Ten 25-letni piłkarz rozpoczął przygotowania do rundy wiosennej pod Wawelem, zagrał nawet w dwóch sparingach, ale ostatecznie dostał wolną rękę w poszukiwaniu klubu. Gdy przyszły oferty z Węgier, w tym m.in. z Hondvedu Budapeszt, postanowił przenieść się do stolicy Węgier, zamiast do stolicy Zagłębia Dąbrowskiego.

Stąd też obecność w składzie na mecz z Wisłą tajemniczego Hiszpana. Wystąpił on od pierwszej minuty, tworząc do przerwy parę środkowych obrońców z Lukasem Duriszką, a po przerwie, do momentu zejścia, partnerował Piotrowi Polczakowi.

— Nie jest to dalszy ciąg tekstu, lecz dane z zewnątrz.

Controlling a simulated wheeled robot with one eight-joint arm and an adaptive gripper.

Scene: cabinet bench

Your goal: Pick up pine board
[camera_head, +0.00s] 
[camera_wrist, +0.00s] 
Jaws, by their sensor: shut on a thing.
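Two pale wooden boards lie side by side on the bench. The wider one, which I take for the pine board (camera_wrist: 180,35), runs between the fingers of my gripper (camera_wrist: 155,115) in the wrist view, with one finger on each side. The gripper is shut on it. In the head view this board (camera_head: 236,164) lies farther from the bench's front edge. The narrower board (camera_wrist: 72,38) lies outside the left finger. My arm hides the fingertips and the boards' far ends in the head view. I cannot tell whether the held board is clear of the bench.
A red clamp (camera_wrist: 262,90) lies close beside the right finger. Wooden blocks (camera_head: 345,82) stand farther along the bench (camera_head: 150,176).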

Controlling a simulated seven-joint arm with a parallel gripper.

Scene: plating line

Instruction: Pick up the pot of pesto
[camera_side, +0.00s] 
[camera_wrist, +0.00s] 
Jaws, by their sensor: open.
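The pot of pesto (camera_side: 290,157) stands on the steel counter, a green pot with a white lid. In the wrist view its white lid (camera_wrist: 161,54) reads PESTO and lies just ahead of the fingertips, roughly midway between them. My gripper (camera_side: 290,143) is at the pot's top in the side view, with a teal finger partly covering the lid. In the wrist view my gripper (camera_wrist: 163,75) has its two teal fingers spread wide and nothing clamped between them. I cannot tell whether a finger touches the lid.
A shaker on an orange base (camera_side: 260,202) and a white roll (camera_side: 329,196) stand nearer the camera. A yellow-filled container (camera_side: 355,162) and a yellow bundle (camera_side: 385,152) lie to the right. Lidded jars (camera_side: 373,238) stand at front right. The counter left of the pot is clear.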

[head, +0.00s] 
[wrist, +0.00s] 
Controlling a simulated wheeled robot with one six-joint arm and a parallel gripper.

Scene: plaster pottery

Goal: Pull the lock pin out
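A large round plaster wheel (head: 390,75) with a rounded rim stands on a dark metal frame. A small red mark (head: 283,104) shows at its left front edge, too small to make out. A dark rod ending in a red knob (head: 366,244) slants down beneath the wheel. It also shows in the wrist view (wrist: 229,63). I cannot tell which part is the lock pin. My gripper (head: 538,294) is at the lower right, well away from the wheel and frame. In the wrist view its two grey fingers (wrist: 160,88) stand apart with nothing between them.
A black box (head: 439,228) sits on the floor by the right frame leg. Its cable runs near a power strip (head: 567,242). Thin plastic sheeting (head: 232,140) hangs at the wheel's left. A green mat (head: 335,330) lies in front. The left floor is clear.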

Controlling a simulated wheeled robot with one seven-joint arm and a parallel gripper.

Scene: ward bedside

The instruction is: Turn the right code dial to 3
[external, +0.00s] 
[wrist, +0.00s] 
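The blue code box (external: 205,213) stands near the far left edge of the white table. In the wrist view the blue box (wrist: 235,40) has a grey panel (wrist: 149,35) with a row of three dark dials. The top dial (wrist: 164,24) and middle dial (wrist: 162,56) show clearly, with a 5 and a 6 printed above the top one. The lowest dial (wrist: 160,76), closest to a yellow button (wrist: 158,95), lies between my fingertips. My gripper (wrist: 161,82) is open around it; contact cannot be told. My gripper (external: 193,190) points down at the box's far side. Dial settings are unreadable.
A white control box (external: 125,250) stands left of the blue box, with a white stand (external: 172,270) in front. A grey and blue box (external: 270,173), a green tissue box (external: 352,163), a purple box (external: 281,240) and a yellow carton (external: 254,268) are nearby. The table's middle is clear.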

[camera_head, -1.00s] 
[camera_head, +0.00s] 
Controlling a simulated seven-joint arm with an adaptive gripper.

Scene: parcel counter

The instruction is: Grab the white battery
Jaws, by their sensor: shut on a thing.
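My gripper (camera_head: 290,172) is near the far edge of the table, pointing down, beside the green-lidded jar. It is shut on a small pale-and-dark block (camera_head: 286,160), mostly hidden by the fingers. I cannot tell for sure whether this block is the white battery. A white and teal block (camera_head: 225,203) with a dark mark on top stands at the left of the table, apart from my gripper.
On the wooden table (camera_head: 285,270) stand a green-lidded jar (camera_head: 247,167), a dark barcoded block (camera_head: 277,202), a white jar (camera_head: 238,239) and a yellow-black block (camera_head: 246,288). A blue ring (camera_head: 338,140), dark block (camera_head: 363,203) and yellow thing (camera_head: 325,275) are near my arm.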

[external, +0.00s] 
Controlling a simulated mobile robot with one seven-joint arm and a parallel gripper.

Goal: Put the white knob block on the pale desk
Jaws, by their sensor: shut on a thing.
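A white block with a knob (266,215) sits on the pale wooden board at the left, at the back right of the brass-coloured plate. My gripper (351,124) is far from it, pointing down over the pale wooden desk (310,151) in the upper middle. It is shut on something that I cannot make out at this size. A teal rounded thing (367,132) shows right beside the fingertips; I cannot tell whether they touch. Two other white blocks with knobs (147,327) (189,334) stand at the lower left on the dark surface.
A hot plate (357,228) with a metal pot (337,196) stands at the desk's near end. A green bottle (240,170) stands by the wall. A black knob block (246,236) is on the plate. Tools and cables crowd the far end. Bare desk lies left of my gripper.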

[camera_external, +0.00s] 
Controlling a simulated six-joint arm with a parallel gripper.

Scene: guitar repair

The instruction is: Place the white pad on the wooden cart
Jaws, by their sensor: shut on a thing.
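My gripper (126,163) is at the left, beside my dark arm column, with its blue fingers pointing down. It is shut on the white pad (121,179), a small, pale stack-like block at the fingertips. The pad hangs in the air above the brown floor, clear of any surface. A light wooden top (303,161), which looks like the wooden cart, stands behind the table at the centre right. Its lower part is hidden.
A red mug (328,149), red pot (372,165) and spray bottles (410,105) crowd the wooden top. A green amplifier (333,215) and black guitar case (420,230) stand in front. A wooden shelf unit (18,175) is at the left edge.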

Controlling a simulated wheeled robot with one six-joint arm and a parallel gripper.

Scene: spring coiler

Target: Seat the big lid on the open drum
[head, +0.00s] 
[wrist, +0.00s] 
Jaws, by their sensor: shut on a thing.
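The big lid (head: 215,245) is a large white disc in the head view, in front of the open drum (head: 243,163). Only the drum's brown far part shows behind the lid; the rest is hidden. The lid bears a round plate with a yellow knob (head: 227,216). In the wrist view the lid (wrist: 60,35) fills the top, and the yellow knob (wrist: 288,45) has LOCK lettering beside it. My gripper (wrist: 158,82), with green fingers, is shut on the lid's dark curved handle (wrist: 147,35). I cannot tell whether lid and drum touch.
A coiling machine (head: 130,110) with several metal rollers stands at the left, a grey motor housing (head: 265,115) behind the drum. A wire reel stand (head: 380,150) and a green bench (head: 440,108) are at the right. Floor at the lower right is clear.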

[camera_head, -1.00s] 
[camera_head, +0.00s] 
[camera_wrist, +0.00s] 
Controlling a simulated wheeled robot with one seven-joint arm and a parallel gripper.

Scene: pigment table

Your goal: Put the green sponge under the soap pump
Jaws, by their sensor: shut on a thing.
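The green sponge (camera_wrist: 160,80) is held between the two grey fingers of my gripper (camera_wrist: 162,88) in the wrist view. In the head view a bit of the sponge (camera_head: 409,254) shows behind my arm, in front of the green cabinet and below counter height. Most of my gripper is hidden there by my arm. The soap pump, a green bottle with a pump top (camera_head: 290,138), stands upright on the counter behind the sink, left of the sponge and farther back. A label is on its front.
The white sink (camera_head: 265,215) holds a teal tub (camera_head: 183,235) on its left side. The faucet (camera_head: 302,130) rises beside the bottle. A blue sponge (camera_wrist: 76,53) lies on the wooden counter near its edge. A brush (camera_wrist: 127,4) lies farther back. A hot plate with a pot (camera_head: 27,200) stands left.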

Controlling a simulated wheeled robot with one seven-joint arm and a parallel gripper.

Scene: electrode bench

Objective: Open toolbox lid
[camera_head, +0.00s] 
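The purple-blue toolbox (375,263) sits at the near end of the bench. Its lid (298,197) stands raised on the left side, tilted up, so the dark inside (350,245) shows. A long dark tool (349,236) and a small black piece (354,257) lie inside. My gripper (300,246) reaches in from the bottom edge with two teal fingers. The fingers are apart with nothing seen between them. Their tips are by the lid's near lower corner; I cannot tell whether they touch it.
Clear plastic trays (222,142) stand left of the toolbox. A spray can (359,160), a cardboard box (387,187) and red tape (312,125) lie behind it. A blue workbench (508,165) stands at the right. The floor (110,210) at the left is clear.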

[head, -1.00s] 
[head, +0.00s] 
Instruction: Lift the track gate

Po nieco ponad godzinie zastąpił go Sebastian Kopeć, na co dzień gracz drugiej drużyny Zagłębia.


Czytaj jeszcze: Skuteczny finisz Zagłębia Sosnowiec

Testowany piłkarz niczym szczególnym się nie wyróżnił, widać było spore braki w przygotowaniu fizycznym, ale jak usłyszeliśmy w klubie jeden mecz to za mało, aby wystawić miarodajną ocenę. Przypomnijmy, że poza wspomnianymi Duriszką i Polczakiem trener Kazimierz Moskal ma jeszcze do dyspozycji Kacpra Radkowskiego, który przeciwko Wiśle wystąpił jednak jako defensywny pomocnik.

W pierwszym tegorocznym sparingu zagrało trzech z czterech pozyskanych do tej pory nowy graczy. Patrik Miszak, który wpisał się na listę strzelców, Maciej Ambrosiewicz oraz Szymon Sobczak. Zabrakło bramkarza Szymona Frankowskiego, który na Ludowy przeniósł się z GKS-u Katowice. Nie grali także rekonwalescenci, Michał Góral oraz Filip Karbowy, który w grudniu przeszedł operację po złamaniu trzeciej kości śródstopia prawej nogi. Pomocnik sosnowiczan od ubiegłego tygodnia jest już w pełnym treningu, ale na grę w sparingach jest jeszcze za wcześnie.

Zagłębie rozgląda się jeszcze za skrzydłowym. Przedstawiciele sosnowieckiego klubu poszukiwali wzmocnień m.in. na Bałkanach, ale do żadnych konkretów w tej kwestii jak na razie nie doszło.